WHAT THE TASK REQUIRES:
All entries below are to be set down again, identical to the source.

PROVIDED RECORDS:
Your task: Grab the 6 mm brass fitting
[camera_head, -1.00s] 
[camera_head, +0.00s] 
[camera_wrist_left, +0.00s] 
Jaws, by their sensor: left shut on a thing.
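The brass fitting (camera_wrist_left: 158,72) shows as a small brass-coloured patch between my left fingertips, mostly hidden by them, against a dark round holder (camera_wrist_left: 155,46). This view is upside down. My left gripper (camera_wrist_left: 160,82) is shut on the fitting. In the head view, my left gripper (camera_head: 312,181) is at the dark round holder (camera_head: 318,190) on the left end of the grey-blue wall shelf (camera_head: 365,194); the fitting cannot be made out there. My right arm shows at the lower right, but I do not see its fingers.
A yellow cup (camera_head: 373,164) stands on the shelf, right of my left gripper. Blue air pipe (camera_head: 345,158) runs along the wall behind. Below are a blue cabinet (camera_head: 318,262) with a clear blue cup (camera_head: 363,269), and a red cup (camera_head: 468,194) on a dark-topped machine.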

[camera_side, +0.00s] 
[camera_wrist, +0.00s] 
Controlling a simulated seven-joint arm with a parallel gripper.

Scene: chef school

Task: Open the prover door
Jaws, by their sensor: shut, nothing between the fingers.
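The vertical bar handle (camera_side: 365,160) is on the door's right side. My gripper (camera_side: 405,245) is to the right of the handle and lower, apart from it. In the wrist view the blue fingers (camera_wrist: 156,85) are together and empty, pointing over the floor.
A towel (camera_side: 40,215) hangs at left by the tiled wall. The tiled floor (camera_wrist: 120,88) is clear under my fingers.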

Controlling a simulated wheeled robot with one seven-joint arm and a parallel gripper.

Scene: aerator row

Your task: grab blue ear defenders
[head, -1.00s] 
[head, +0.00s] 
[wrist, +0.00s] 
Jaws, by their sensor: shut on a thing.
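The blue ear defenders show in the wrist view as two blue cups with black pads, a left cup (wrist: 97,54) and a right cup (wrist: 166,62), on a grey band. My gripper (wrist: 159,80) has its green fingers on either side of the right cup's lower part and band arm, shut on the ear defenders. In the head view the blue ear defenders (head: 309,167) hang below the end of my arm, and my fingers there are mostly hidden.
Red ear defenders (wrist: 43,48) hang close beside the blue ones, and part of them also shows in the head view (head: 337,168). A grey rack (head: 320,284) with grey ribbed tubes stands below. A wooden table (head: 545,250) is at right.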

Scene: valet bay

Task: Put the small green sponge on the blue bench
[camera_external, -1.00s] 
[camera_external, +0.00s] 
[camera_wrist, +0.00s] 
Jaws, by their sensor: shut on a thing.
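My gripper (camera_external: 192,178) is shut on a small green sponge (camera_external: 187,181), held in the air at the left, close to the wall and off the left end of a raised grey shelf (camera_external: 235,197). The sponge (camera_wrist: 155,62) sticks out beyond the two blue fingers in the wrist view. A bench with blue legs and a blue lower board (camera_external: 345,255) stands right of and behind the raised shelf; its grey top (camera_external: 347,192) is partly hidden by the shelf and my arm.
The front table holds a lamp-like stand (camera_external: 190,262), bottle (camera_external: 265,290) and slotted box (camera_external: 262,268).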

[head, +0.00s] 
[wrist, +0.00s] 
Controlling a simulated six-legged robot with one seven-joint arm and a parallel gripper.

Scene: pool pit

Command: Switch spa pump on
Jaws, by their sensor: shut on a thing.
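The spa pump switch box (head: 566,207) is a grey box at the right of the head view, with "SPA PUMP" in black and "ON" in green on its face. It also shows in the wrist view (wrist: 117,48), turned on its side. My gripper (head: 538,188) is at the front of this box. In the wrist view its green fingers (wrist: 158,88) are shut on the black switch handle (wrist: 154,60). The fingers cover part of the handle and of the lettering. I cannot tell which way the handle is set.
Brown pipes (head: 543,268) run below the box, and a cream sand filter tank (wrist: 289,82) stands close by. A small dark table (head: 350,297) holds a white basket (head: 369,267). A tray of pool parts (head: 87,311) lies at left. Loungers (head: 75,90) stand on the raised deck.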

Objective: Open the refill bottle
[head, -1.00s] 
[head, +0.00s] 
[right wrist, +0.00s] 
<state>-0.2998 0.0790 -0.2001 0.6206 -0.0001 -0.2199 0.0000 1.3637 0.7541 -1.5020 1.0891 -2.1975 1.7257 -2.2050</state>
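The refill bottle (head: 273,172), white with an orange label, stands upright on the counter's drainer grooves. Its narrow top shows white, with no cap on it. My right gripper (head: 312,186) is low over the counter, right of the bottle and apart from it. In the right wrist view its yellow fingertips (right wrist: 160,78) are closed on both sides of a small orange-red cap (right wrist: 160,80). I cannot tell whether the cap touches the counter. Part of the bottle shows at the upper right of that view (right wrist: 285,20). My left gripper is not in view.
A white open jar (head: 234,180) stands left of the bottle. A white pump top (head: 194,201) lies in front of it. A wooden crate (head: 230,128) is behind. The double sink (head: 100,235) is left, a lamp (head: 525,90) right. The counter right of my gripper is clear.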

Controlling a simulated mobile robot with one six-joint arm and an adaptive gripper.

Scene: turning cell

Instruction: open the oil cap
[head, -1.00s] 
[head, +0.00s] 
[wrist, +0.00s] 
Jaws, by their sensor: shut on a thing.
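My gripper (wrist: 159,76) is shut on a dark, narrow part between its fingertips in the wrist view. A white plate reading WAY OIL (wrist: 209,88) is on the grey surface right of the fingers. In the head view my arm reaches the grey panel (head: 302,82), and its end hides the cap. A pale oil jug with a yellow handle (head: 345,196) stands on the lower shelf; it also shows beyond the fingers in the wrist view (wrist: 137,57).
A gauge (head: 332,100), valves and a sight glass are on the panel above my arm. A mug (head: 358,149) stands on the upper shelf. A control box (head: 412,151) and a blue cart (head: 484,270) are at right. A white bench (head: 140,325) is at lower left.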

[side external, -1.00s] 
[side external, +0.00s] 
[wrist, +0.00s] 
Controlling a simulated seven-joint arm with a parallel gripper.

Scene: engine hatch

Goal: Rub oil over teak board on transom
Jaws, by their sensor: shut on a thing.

EXPECTED ANSWER:
Your task: Grab the 6 mm brass fitting
[camera_head, -1.00s] 
[camera_head, +0.00s] 
[camera_wrist_left, +0.00s] 
Jaws, by their sensor: left shut on a thing.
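The brass fitting (camera_wrist_left: 158,72) shows as a small brass-coloured patch between my left fingertips, mostly hidden by them, against a dark round holder (camera_wrist_left: 155,46). This view is upside down. My left gripper (camera_wrist_left: 160,82) is shut on the fitting. In the head view, my left gripper (camera_head: 312,181) is at the dark round holder (camera_head: 318,190) on the left end of the grey-blue wall shelf (camera_head: 365,194); the fitting cannot be made out there. My right arm shows at the lower right, but I do not see its fingers.
A yellow cup (camera_head: 373,164) stands on the shelf, right of my left gripper. Blue air pipe (camera_head: 345,158) runs along the wall behind. Below are a blue cabinet (camera_head: 318,262) with a clear blue cup (camera_head: 363,269), and a red cup (camera_head: 468,194) on a dark-topped machine.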

[camera_side, +0.00s] 
[camera_wrist, +0.00s] 
Controlling a simulated seven-joint arm with a parallel gripper.

Scene: chef school

Task: Open the prover door
Jaws, by their sensor: shut, nothing between the fingers.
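The vertical bar handle (camera_side: 365,160) is on the door's right side. My gripper (camera_side: 405,245) is to the right of the handle and lower, apart from it. In the wrist view the blue fingers (camera_wrist: 156,85) are together and empty, pointing over the floor.
A towel (camera_side: 40,215) hangs at left by the tiled wall. The tiled floor (camera_wrist: 120,88) is clear under my fingers.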

Controlling a simulated wheeled robot with one seven-joint arm and a parallel gripper.

Scene: aerator row

Your task: grab blue ear defenders
[head, -1.00s] 
[head, +0.00s] 
[wrist, +0.00s] 
Jaws, by their sensor: shut on a thing.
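The blue ear defenders show in the wrist view as two blue cups with black pads, a left cup (wrist: 97,54) and a right cup (wrist: 166,62), on a grey band. My gripper (wrist: 159,80) has its green fingers on either side of the right cup's lower part and band arm, shut on the ear defenders. In the head view the blue ear defenders (head: 309,167) hang below the end of my arm, and my fingers there are mostly hidden.
Red ear defenders (wrist: 43,48) hang close beside the blue ones, and part of them also shows in the head view (head: 337,168). A grey rack (head: 320,284) with grey ribbed tubes stands below. A wooden table (head: 545,250) is at right.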

Scene: valet bay

Task: Put the small green sponge on the blue bench
[camera_external, -1.00s] 
[camera_external, +0.00s] 
[camera_wrist, +0.00s] 
Jaws, by their sensor: shut on a thing.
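My gripper (camera_external: 192,178) is shut on a small green sponge (camera_external: 187,181), held in the air at the left, close to the wall and off the left end of a raised grey shelf (camera_external: 235,197). The sponge (camera_wrist: 155,62) sticks out beyond the two blue fingers in the wrist view. A bench with blue legs and a blue lower board (camera_external: 345,255) stands right of and behind the raised shelf; its grey top (camera_external: 347,192) is partly hidden by the shelf and my arm.
The front table holds a lamp-like stand (camera_external: 190,262), bottle (camera_external: 265,290) and slotted box (camera_external: 262,268).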

[head, +0.00s] 
[wrist, +0.00s] 
Controlling a simulated six-legged robot with one seven-joint arm and a parallel gripper.

Scene: pool pit

Command: Switch spa pump on
Jaws, by their sensor: shut on a thing.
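The spa pump switch box (head: 566,207) is a grey box at the right of the head view, with "SPA PUMP" in black and "ON" in green on its face. It also shows in the wrist view (wrist: 117,48), turned on its side. My gripper (head: 538,188) is at the front of this box. In the wrist view its green fingers (wrist: 158,88) are shut on the black switch handle (wrist: 154,60). The fingers cover part of the handle and of the lettering. I cannot tell which way the handle is set.
Brown pipes (head: 543,268) run below the box, and a cream sand filter tank (wrist: 289,82) stands close by. A small dark table (head: 350,297) holds a white basket (head: 369,267). A tray of pool parts (head: 87,311) lies at left. Loungers (head: 75,90) stand on the raised deck.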

Objective: Open the refill bottle
[head, -1.00s] 
[head, +0.00s] 
[right wrist, +0.00s] 
<state>-0.2998 0.0790 -0.2001 0.6206 -0.0001 -0.2199 0.0000 1.3637 0.7541 -1.5020 1.0891 -2.1975 1.7257 -2.2050</state>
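The refill bottle (head: 273,172), white with an orange label, stands upright on the counter's drainer grooves. Its narrow top shows white, with no cap on it. My right gripper (head: 312,186) is low over the counter, right of the bottle and apart from it. In the right wrist view its yellow fingertips (right wrist: 160,78) are closed on both sides of a small orange-red cap (right wrist: 160,80). I cannot tell whether the cap touches the counter. Part of the bottle shows at the upper right of that view (right wrist: 285,20). My left gripper is not in view.
A white open jar (head: 234,180) stands left of the bottle. A white pump top (head: 194,201) lies in front of it. A wooden crate (head: 230,128) is behind. The double sink (head: 100,235) is left, a lamp (head: 525,90) right. The counter right of my gripper is clear.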

Controlling a simulated mobile robot with one six-joint arm and an adaptive gripper.

Scene: turning cell

Instruction: open the oil cap
[head, -1.00s] 
[head, +0.00s] 
[wrist, +0.00s] 
Jaws, by their sensor: shut on a thing.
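My gripper (wrist: 159,76) is shut on a dark, narrow part between its fingertips in the wrist view. A white plate reading WAY OIL (wrist: 209,88) is on the grey surface right of the fingers. In the head view my arm reaches the grey panel (head: 302,82), and its end hides the cap. A pale oil jug with a yellow handle (head: 345,196) stands on the lower shelf; it also shows beyond the fingers in the wrist view (wrist: 137,57).
A gauge (head: 332,100), valves and a sight glass are on the panel above my arm. A mug (head: 358,149) stands on the upper shelf. A control box (head: 412,151) and a blue cart (head: 484,270) are at right. A white bench (head: 140,325) is at lower left.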

[side external, -1.00s] 
[side external, +0.00s] 
[wrist, +0.00s] 
Controlling a simulated seven-joint arm with a parallel gripper.

Scene: engine hatch

Goal: Rub oil over teak board on transom
Jaws, by their sensor: shut on a thing.

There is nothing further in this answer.